Home Survival 101 Forest to Farm: Felling A Big Tree

Forest to Farm: Felling A Big Tree

by Survival Dispatch Staff

Hey guys! Brian and Terry here with another installment in our Forest to Farm series here on Survival Dispatch. We’ve been cutting a lot of smaller trees, so we haven’t taken your time showing you the same thing over and over. But today we are knocking down a big boy, and those are always fun, so we thought we’d share it with you. We also go through moving the logs for later use in a barn.

One thing to keep in mind is, this was early on in our adventure. We were just getting started good and also spending a lot of money on everything we were doing, so we overlook some necessities that we thought weren’t really needed at the time. I’m referring to what we recently covered with Husqvarna, and that would be proper PPE, or chaps in this case. I don’t have chaps on in this video and I should have but didn’t have any at the time. It was foolish and I should have known better. I don’t dare touch a saw without them now. 

The tree we are working on today is a Loblolly Pine and is about 26”-28” in diameter. My Husqvarna 455 Rancher has a 20” bar. When working trees larger than your saw, it takes a little more time and you have to work back and forth. Just be sure to take your time, go slow and steady, and don’t take too much at one time. If you take more hinge on one side than you should, the tree can very quickly jump, pop, and go in the wrong direction because of how the hinge is pulling on it. We’ll get into this in more detail later on. 

Once I’ve made my face cut, I always try to make a ring in the bark with my saw from one edge of the face cut to the other. This way, I know where the center of my face cut is and where I need to be cutting above that line no matter where I am cutting on the back side of the tree.

Once I’ve got a decent cut depth going, I always set a wedge into the cut. By doing this, I secure the opening if a wind comes up unexpectedly. I have had times early on where I didn’t get a wedge in, and the wind started blowing. When this happens, there is a good chance the tree will sit down on your saw, and you are stuck with your saw pinched between thousands of pounds of wood. You can’t do anything but wait for the wind to subside. This isn’t a place I like to be in. So, but putting a wedge in, it locks that gap open and keeps you running your saw as you need, our removing the saw from the tree as needed. 

Now that the wedge is set, I continue making my cut to fell the tree.

As I notice the tree starting to move, I immediately remove my saw and get out of the area. You don’t want to be nearby if the tree jumps in an unexpected direction, or hits something on the ground and bounces back toward the stump. Yes, they weigh thousands of pounds, but they bounce like a rubber ball when they hit the ground, haha. 

As you can see in the above photos, the bottom of the tree jumped over eight feet off the ground after its initial impact. There’s a TON of force as it’s moving through the air. Definitely not an area where you want to be in when it is jumping around uncontrolled.

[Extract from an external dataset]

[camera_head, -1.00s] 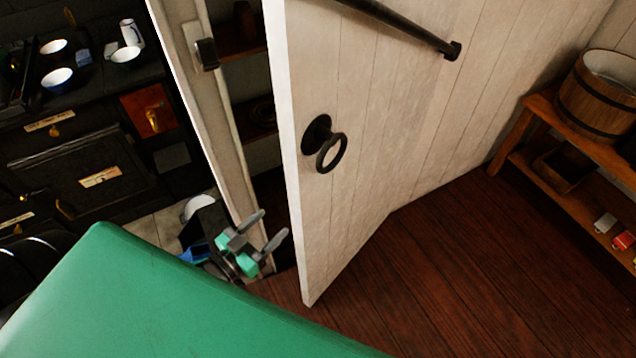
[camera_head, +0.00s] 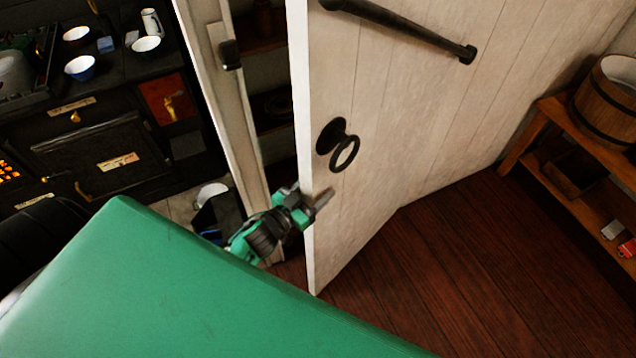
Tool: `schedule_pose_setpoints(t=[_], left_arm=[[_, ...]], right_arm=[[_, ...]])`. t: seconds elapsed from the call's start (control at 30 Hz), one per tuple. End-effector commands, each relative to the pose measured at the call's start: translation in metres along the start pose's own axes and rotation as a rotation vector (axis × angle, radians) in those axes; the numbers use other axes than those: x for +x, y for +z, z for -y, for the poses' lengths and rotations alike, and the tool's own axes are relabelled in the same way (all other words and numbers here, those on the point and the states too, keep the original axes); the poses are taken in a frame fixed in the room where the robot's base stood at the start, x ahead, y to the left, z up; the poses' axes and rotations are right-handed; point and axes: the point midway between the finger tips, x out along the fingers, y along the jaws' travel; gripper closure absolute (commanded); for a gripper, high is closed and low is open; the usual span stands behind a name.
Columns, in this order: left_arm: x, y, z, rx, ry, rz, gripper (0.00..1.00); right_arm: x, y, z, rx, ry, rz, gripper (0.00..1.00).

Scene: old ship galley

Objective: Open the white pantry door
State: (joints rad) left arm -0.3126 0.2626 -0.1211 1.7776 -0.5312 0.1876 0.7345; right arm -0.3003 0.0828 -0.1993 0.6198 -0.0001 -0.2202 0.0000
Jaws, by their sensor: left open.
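The white pantry door (camera_head: 400,130) stands ajar, with a dark gap between its free edge and the white door frame (camera_head: 232,110). A black ring handle (camera_head: 344,152) sits on its face near that edge, and a dark bar (camera_head: 405,27) crosses its upper part. My left gripper (camera_head: 312,197) is open at the door's free edge, below the ring handle. One grey finger shows in front of the door face and the other is on the gap side. I cannot tell whether they touch the door. My right gripper is out of view.
Dark shelves (camera_head: 262,105) show through the gap. A black stove (camera_head: 95,150) with bowls on top stands at the left. A wooden shelf (camera_head: 560,135) with a wooden bucket (camera_head: 608,98) stands at the right. The dark red plank floor before the door is clear.

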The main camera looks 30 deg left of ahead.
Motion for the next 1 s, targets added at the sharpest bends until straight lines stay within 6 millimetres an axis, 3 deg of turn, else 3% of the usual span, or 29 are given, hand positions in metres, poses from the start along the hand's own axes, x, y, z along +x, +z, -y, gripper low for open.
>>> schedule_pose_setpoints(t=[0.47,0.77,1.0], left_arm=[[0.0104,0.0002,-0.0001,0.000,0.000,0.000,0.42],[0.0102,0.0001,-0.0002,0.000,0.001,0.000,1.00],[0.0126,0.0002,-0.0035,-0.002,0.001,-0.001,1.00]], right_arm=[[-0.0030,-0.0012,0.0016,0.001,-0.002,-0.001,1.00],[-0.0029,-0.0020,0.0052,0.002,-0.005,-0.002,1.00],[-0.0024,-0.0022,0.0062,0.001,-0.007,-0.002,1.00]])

You don’t just have to worry about the stump end when it’s falling. Even though Terry was a ways back from this tree when it fell and he was pulling on the guide rope, you can see that the top of the tree exploded when it hit the ground. Limbs and debris went flying everywhere. This doesn’t always happen, but when it does you need be out of that area. So, make sure you are always a safe distance away from the landing zone. If it’s a 100 foot tall tree, be at least 150 feet from it. 

Now that the tree is down, it’s time to start processing it. We hope to eventually get a sawmill, mill these big logs, and build a timber frame barn. It would be so cool to have a bar we made form the trees on our property that we cut and processed ourselves. We know that the machine we are using, a Bobcat E32, will haul about 2,000 pounds. We measured the diameter of the logs and calculated that we can carry roughly a 14-foot-long log. Plus, this gives us a very usable length for beams in the barn. So, we measure 14 feet and make a mark at each point in the bark with a hand saw.

After measure and making our marks, I come back with the chainsaw and cut up the sections of tree.

Then I come in with the mini-excavator and pick up each log to haul away for storage and futher processing.

We cleared an area back in the woods to store our logs and put sacrificial runners (large logs) under them to keep the stacks off the ground. Currently, we have stack about 140 logs to have for later. We’ve ended up with a nice mix of pine, sweetgum, oak, poplar, and cherry. 

We hope you guys enjoyed today’s post and come back for more as we continue to move forward on the property! Next up, we’ve got to clean up all the mess from these trees. Thanks for stopping by!